Malu, sebuah sifat mulia yang tidak menghadirkan kecuali kebaikan, lebih dari itu ia merupakan salah satu cabang iman, oleh karena itu ia layak dan patut dijaga dan dipelihara, lebih-lebih di zaman ini yang mana sifat ini mulai tergerus oleh keadaan dan kehidupan, rasa malu telah menipis bahkan terkadang hilang sama sekali, kalau pun masih ada, itu hanya kepada manusia, maksud saya penglihatan dan pengetahuan manusia, “Malu ah, dilihat atau diketahui orang.” Berarti di belakang orang sudah tidak lagi malu, karena malunya kepada orang bukan kepada Allah. “Mereka bersembunyi dari manusia tetapi tidak bersembunyi dari Allah.” (An-Nisa: 108).

Akibat, lahir sikap baik secara lahir namun bukan batin, bila ada orang maka ia baik, bila sebaliknya maka sebaliknya, pengawasannya adalah pengawasan manusia, bukan muraqabah dari Allah, di mata manusia dia shalih, tetapi di balik itu dia thalih, karena prinsip malunya hanya kepada manusia. Pertanyaannya, apakah manusia selalu bisa mengawasinya?

Hal tersebut berbeda bila malu seseorang karena Allah, keadaan hidupnya sama antara yang lahir dengan yang batin, tiada kepalsuan dan kepura-puraan, dilihat atau tidak dilihat manusia tidak berbeda, karena kalaupun manusia tidak melihat, maka Allah tetap melihat, kalaupun bisa bersembunyi dari manusia, tetapi tidak dari Allah.

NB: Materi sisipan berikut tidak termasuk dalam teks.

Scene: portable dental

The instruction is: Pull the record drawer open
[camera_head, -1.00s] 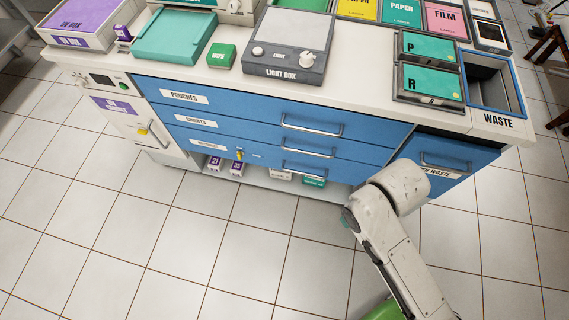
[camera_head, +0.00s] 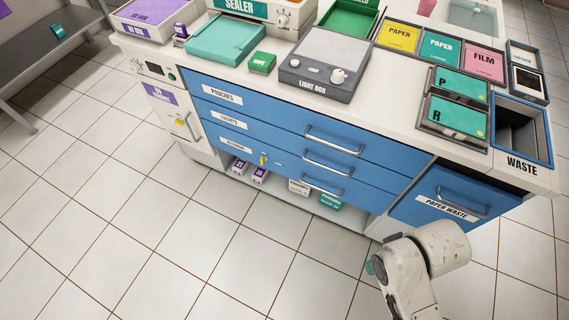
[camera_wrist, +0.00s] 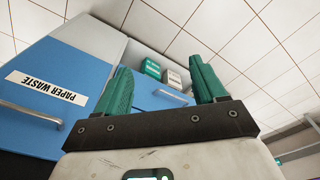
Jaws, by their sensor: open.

Umar bin Ubaidullah bin Ma’mar melewati seorang laki-laki (berkulit hitam) sedang makan di sebuah kebun. Di depannya terdapat seekor anjing, jika dia makan satu suapan, dia melemparkan satu suapan kepada anjing itu.
Umar bertanya, “Apakah itu anjingmu?”
Dia menjawab, “Bukan.”
Umar bertanya, “Mengapa kamu memberinya makan seperti apa yang kamu makan?”
Dia menjawab, “Aku malu dari pemilik dua mata yang melihatku sementara aku menguasai makanan itu dan dia tidak makan.”
Umar bertanya, “Apakah kamu orang merdeka atau hamba sahaya?”
Dia menjawab, “Hamba sahaya milik keluarga di Bani Ashim.”

Lalu Umar mendatangi mereka dan membelinya sekaligus kebunnya… Kemudian dia menemuinya dan berkata, “Apakah kamu mengetahui bahwa Allah telah memerdekakanmu?”

Dia menjawab, “Segala puji bagi Allah semata dan rasa syukur bagi orang yang memerdekakanku sesudahnya.” Umar berkata, “Kebun ini untukmu.”
Dia berkata, “Saksikanlah bahwa kebun ini adalah wakaf kepada fakir miskin Madinah.” Umar berkata, “Celaka kamu, kamu melakukan itu padahal kamu sendiri memerlukan?”
Dia menjawab, “Aku malu kepada Allah, Dia telah memberiku karunia lalu aku kikir kepada-Nya.”

Ishaq bin Ibrahim Al-Mushili berkata, “Aku mendatangi Muhammad bin Kunasah untuk menulis hadits darinya. Tetapi para penulis hadits sedang mengerumuninya, dia sebal dan jengkel kepada mereka. Ketika mereka pulang aku mendekatinya. Maka dia tersenyum kepadaku menyambutku dengan wajah berseri-seri.”

Aku bertanya, “Sungguh aku heran terhadap perubahan yang secepat itu.” Dia menjawab, “Mereka membuatku jengkel karena kekurangajaran mereka. Manakala kamu datang aku menyambutmu dengan ramah. Mendekatlah aku katakan kepadamu dua bait yang aku baru saja dapatkan dalam hal ini, keduanya adalah,

Pada diriku terdapat kecanggungan dan rasa malu, tetapi
apabila aku melihat orang-orang yang berbudi lagi mulia
Aku bebaskan diriku sesuai dengan tabiatnya
dan aku berkata apa yang aku suka tanpa rasa malu.

Aku berkata, “Seandainya kedua bait itu aku yang mengatakannya dengan kemampuanku.” Ibnu Kunasah menjawab, “Tidak ada yang tahu. Ambil saja keduanya untukmu, anggaplah kamu yang mengatakannya. Demi Allah aku tidak mengucapkan kedua bait itu kecuali saat ini.”

Ishaq berkata, “Aku malu pada Allah kemudian pada diriku sendiri mengakui sesuatu yang tidak aku ucapkan.”

Dari Makarimul Akhlaq, Ali Shalih al-Hazza`.